Sometimes the variables \(X\) is not a single value but a vector of values \(X = (X_1, X_2, \dots, X_n)\). In this case, the covariance matrix is used to describe the covariance between the different dimensions of \(X\). The covariance matrix is given by:

\[\text{Cov}(X) = \begin{bmatrix} \text{Cov}(X_1, X_1) & \text{Cov}(X_1, X_2) & \dots & \text{Cov}(X_1, X_n) \\ \text{Cov}(X_2, X_1) & \text{Cov}(X_2, X_2) & \dots & \text{Cov}(X_2, X_n) \\ \vdots & \vdots & \ddots & \vdots \\ \text{Cov}(X_n, X_1) & \text{Cov}(X_n, X_2) & \dots & \text{Cov}(X_n, X_n) \end{bmatrix}\]

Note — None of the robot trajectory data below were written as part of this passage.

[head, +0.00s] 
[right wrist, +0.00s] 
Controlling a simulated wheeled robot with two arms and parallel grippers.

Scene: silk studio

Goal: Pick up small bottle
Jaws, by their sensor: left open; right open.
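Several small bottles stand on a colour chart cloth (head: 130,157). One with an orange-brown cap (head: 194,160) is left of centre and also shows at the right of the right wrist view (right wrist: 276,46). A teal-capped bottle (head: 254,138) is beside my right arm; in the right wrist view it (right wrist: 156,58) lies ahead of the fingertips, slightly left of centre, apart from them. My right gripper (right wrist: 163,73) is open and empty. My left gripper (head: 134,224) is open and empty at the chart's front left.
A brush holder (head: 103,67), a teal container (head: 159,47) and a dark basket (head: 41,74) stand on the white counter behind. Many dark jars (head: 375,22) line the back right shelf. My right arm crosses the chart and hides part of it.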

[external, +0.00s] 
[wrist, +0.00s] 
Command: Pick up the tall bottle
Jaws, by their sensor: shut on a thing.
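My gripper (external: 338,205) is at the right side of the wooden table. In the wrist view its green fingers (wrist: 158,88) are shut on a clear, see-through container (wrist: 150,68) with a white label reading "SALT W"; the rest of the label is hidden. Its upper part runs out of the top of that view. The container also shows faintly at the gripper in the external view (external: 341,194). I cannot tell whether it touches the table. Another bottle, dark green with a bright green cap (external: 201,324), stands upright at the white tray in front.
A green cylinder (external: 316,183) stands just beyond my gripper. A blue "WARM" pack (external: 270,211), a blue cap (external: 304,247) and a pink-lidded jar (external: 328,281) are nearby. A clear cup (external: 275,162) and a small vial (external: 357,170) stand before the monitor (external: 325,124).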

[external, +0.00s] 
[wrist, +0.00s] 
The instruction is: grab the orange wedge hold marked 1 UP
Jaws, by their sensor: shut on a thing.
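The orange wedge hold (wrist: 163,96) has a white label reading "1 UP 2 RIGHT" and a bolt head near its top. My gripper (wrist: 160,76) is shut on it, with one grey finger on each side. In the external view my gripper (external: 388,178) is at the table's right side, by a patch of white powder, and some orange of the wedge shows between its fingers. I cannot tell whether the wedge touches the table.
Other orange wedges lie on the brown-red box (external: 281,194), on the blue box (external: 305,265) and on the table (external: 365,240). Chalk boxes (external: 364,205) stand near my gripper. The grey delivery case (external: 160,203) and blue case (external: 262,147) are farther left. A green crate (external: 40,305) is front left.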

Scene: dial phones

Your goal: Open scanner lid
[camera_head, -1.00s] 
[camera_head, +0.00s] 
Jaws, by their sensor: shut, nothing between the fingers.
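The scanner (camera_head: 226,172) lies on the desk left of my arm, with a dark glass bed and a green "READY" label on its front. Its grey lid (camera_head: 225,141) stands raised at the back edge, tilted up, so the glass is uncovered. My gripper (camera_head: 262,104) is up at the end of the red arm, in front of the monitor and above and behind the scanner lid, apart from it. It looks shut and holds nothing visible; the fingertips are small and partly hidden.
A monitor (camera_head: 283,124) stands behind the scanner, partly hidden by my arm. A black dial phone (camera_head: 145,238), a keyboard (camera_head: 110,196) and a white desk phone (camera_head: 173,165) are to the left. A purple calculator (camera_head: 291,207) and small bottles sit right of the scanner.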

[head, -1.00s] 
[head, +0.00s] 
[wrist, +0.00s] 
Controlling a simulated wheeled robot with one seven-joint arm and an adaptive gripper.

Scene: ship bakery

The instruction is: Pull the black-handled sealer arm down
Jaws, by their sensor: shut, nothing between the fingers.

The covariance matrix is symmetric, and the diagonal elements are the variances of the corresponding dimensions of \(X\). Let \(\mu\) be the mean vector of \(X\), then the covariance matrix can be written as:

\[\text{Cov}(X) = \frac{1}{N} \sum_{i=1}^{N} (X_i - \mu)(X_i - \mu)^T\]

Properties of Covariance

Linearity

\[\begin{aligned} \text{Cov}(X+Y,Z) &= \frac{1}{N} \sum_{i=1}^{N} [(x_i + y_i) - (\bar{x} + \bar{y})] (z_i - \bar{z}) \\ &= \frac{1}{N} \sum_{i=1}^{N} [(x_i - \bar{x}) + (y_i - \bar{y})] (z_i - \bar{z}) \\ &= \frac{1}{N} \sum_{i=1}^{N} (x_i - \bar{x})(z_i - \bar{z}) + \frac{1}{N} \sum_{i=1}^{N} (y_i - \bar{y})(z_i - \bar{z}) \\ &= \text{Cov}(X,Z) + \text{Cov}(Y,Z) \end{aligned}\] \[\begin{aligned} \text{Cov}(aX,Y) &= \frac{1}{N} \sum_{i=1}^{N} [a(x_i - \bar{x})] (y_i - \bar{y}) \\ &= a \frac{1}{N} \sum_{i=1}^{N} (x_i - \bar{x})(y_i - \bar{y}) \\ &= a \text{Cov}(X,Y) \end{aligned}\]

semi-definite positive

The covariance matrix \(\Sigma\) is semi-definite positive. This means that for any vector \(v\), the following inequality holds:

\[v^T \Sigma v \geq 0\]

This can be shown as follows:

\[\begin{aligned} v^T \Sigma v &= v^T \mathbb{E}[(X-\mu)(X-\mu)^T] v \\ &= \mathbb{E}[v^T(X-\mu)(X-\mu)^T v] \\ &= \mathbb{E}[((X-\mu)^T v)^T ((X-\mu)^T v)] \\ &= \mathbb{E}[\vert\vert (X-\mu)^T v \vert\vert^2] \geq 0 \end{aligned}\]

diagonality

Since the covariance matrix is symmetric, it can be diagonalized. This means that there exists a matrix \(P\) such that:

\[P^T \Sigma P = D\]

where \(D\) is a diagonal matrix. The diagonal elements of \(D\) are the eigenvalues of \(\Sigma\), and the columns of \(P\) are the corresponding eigenvectors.